Gelegentlich singen die Fans auf der Ealing Road Terrace, aber meist nur einige wenige, und ihre Gesänge verlieren sich bald wieder im Gemurmel der anderen. Der kollektive Rausch, den man in Deutschland mit Stehplätzen verbindet, will sich nicht so recht einstellen.
Warum erlaubt die Liga Stehplätze in Brentford?
Laut wird es erst, als Brentford nach einer Stunde vor den Fans auf der Ealing Road Terrace das Tor zum 1:1 erzielt. Danach gibt die Mannschaft der Gastgeber Gas, und deutlich mehr Fans als vorher steigen in die Gesänge mit ein – sie spüren, dass hier mehr drin sein könnte. Ein älterer Mann benutzt die Werbebande am Spielfeldrand als Trommel. Es hilft nichts. Das Spiel endet schließlich unentschieden.
Warum also erlaubt es die Football League, dass der Brentford FC in der zweiten Liga seine Stehplätze auch über die dreijährige Toleranzphase hinaus behalten hat? Der Grund dafür liegt etwa einen Kilometer weiter östlich: In dem Dreieck zwischen der Autobahn M4, einem Gewerbegebiet und der Lionel Road beginnen in diesen Wochen die Bauarbeiten an einem neuen, modernen Stadion. Um den Verein finanziell nicht zu überfordern, hat die Liga entschieden, für Brentford eine Ausnahme zu machen.

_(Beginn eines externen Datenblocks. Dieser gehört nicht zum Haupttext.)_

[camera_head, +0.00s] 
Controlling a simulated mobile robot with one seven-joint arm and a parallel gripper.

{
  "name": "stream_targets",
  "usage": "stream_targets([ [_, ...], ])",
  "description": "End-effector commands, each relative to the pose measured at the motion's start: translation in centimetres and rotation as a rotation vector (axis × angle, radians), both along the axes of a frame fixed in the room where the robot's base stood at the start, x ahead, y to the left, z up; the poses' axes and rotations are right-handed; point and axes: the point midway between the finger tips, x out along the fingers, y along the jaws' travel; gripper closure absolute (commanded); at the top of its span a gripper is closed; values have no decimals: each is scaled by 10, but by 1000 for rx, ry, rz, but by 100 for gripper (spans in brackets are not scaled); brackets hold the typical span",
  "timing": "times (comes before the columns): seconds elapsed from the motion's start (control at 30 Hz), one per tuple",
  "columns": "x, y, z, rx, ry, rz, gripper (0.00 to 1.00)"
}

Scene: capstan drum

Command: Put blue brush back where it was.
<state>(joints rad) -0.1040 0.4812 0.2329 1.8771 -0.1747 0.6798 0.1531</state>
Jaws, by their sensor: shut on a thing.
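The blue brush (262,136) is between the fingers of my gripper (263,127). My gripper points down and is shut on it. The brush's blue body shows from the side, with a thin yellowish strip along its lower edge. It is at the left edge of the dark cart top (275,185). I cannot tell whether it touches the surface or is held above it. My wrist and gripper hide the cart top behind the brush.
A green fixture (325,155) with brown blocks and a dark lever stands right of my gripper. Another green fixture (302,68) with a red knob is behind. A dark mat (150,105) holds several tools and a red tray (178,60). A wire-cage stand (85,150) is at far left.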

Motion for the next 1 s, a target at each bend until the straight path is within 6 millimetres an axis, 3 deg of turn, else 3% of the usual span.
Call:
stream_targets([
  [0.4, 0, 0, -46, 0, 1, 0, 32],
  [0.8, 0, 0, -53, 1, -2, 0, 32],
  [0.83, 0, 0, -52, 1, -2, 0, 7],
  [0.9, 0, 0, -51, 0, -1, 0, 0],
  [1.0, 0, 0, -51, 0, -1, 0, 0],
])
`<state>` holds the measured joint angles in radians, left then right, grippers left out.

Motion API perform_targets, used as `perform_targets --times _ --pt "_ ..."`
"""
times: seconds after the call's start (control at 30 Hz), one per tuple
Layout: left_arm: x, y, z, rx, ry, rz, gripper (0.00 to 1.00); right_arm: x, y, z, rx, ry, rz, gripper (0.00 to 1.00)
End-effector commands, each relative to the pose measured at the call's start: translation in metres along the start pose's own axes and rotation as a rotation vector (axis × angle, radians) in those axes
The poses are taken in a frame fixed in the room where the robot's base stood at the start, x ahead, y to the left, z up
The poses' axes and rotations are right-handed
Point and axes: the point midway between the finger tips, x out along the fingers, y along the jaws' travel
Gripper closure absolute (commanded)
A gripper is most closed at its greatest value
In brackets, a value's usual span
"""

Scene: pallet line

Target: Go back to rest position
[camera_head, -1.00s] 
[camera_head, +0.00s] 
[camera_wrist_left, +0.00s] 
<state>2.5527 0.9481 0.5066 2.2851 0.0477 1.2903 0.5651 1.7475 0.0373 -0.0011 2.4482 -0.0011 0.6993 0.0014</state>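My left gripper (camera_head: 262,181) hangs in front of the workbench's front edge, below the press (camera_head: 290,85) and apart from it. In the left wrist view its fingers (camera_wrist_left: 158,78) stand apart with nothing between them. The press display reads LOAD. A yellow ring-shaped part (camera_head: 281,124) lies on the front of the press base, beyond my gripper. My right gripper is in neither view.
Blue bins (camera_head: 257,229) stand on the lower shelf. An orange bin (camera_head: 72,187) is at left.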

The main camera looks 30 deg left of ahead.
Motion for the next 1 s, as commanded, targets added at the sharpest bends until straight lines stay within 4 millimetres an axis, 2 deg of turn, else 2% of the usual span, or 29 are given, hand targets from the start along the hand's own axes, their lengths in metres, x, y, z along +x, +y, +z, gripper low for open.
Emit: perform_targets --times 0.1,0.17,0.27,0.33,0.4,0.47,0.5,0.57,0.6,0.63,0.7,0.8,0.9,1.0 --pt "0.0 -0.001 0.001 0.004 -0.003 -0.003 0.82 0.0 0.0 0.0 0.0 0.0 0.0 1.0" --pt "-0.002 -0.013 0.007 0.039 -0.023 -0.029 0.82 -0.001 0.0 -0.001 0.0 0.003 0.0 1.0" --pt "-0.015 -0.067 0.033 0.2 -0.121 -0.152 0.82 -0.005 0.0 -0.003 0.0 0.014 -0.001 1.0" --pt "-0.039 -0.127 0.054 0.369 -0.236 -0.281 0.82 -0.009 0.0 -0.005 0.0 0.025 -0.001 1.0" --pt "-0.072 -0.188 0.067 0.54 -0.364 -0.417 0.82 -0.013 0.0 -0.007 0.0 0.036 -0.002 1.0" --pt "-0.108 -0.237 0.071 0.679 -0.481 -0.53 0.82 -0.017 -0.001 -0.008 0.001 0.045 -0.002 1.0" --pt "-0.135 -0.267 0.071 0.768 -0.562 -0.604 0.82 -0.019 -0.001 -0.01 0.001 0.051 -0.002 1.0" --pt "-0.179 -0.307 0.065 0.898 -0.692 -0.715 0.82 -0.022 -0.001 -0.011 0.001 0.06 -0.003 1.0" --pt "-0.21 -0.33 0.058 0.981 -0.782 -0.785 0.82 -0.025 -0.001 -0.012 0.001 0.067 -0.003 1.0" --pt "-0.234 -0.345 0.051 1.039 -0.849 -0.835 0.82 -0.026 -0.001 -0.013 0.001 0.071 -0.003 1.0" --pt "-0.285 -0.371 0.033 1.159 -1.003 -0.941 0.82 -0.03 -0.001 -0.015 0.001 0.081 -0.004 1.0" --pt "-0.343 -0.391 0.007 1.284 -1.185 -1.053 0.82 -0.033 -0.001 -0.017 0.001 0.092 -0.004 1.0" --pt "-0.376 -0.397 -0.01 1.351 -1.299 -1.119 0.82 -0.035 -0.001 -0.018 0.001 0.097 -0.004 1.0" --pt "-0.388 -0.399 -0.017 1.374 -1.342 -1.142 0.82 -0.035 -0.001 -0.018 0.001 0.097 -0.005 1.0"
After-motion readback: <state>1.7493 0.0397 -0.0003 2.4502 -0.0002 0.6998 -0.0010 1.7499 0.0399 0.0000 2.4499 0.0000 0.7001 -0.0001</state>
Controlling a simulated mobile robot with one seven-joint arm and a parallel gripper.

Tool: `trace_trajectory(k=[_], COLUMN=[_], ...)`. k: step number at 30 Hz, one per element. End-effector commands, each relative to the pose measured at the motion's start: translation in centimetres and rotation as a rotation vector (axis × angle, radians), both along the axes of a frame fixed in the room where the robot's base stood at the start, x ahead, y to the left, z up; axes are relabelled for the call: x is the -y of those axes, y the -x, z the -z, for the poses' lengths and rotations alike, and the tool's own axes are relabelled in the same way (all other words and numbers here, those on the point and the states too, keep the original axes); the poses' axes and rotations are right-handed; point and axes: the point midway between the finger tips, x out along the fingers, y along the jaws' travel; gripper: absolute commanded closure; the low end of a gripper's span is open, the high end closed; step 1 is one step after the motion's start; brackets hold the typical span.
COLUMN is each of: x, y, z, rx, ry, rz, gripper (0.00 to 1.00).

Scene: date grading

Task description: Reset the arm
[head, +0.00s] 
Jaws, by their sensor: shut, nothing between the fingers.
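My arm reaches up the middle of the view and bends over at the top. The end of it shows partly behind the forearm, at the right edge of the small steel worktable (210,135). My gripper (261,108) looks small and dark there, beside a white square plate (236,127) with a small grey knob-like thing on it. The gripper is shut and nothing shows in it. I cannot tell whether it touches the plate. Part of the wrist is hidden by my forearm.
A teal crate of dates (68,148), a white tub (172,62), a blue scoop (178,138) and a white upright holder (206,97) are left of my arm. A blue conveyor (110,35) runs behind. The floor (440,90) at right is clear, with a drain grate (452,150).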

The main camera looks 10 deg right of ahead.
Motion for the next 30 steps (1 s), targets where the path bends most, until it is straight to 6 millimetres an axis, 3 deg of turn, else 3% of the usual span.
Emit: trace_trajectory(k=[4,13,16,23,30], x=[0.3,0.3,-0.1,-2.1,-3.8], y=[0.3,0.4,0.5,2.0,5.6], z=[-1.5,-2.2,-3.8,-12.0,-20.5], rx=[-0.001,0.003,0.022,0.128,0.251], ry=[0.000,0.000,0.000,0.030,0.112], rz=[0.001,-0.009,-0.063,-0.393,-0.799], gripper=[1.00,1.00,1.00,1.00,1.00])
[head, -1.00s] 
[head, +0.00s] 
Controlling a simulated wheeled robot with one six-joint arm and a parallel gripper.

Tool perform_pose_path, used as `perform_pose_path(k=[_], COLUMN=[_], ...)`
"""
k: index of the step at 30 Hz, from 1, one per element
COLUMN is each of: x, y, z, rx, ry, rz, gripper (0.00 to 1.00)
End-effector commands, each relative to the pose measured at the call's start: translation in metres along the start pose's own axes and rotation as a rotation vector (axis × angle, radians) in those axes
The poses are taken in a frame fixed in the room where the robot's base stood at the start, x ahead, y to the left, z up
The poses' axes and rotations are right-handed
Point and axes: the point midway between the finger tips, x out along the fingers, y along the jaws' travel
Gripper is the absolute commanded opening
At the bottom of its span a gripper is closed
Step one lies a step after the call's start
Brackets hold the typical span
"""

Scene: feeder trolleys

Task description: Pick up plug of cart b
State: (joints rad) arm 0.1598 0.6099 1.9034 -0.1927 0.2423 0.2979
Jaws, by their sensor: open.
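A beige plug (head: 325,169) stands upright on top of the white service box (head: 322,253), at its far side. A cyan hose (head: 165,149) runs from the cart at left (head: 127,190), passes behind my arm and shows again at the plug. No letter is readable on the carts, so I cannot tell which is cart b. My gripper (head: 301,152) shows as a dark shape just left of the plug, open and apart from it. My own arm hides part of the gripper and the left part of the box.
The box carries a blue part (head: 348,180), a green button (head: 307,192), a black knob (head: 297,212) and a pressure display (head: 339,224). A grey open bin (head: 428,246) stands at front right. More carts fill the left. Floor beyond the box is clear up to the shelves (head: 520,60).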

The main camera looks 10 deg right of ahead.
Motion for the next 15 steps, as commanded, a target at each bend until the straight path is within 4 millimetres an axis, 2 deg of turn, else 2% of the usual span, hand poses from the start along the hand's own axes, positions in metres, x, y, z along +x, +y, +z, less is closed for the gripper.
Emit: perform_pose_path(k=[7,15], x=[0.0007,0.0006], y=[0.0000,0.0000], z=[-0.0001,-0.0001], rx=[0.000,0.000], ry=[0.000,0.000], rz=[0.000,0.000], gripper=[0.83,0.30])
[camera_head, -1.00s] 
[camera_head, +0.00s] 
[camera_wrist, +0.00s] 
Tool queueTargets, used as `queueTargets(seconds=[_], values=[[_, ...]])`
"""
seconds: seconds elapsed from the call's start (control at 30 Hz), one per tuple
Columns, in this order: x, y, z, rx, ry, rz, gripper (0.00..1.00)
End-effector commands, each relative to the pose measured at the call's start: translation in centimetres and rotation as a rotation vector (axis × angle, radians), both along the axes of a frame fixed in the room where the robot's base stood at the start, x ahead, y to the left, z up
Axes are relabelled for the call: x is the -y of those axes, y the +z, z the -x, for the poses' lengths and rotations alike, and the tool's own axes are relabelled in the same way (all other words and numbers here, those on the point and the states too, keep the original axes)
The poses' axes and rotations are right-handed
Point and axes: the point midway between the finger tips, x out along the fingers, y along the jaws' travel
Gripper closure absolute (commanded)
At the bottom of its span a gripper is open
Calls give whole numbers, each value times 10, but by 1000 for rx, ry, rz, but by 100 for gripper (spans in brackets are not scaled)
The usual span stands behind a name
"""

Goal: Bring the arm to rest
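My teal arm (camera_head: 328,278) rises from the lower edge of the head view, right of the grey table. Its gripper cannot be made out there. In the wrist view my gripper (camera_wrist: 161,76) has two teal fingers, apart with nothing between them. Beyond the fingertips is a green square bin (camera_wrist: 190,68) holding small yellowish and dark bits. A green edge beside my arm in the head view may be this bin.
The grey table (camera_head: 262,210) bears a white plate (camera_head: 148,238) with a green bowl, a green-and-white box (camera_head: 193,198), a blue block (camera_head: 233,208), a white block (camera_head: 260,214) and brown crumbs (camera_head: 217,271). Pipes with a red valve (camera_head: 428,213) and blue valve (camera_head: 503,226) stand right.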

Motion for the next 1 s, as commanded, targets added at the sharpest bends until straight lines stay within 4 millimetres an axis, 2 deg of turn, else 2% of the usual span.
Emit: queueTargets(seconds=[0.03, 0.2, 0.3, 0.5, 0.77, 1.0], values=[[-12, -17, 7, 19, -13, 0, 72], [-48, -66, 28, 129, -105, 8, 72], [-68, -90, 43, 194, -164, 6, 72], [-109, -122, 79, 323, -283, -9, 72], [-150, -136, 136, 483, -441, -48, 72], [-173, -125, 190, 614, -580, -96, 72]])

Wohngemeinschaft mit einem Rugby-Team
In der neuen Arena wird nicht nur Brentford seine Heimspiele austragen, sondern auch der Rugby-Klub London Irish. Spätestens im Frühjahr 2020 soll sie bezugsfertig sein, wenn möglich schon früher. Auf einer eigens eingerichteten Internetseite prangt vor einem schicken Design des neuen Stadions der Slogan: „Eine neue Ära“.
Stehplätze wird es dort freilich nicht mehr geben. Die aktuelle Planung sieht 17.250 Sitzplätze vor. Zwar hat der Verein angekündigt, er sei an der Einführung einer „Safe Standing“-Zone interessiert, wie es sie zum Beispiel beim Celtic FC in Schottland gibt. Aber dazu müsste zunächst die Gesetzgebung für England und Wales entsprechend angepasst werden. Dass es dazu kommen wird, ist eher wahrscheinlich. Nur wann, das weiß keiner so recht.
Ein Spaziergang um den Griffin Park kostet 20 Pfund und dauert zwei Stunden. Und zusammen mit einem Besuch auf der Ealing Road Standing Terrace ergibt er ein Fußball-Erlebnis, das es so schon bald nicht mehr geben wird.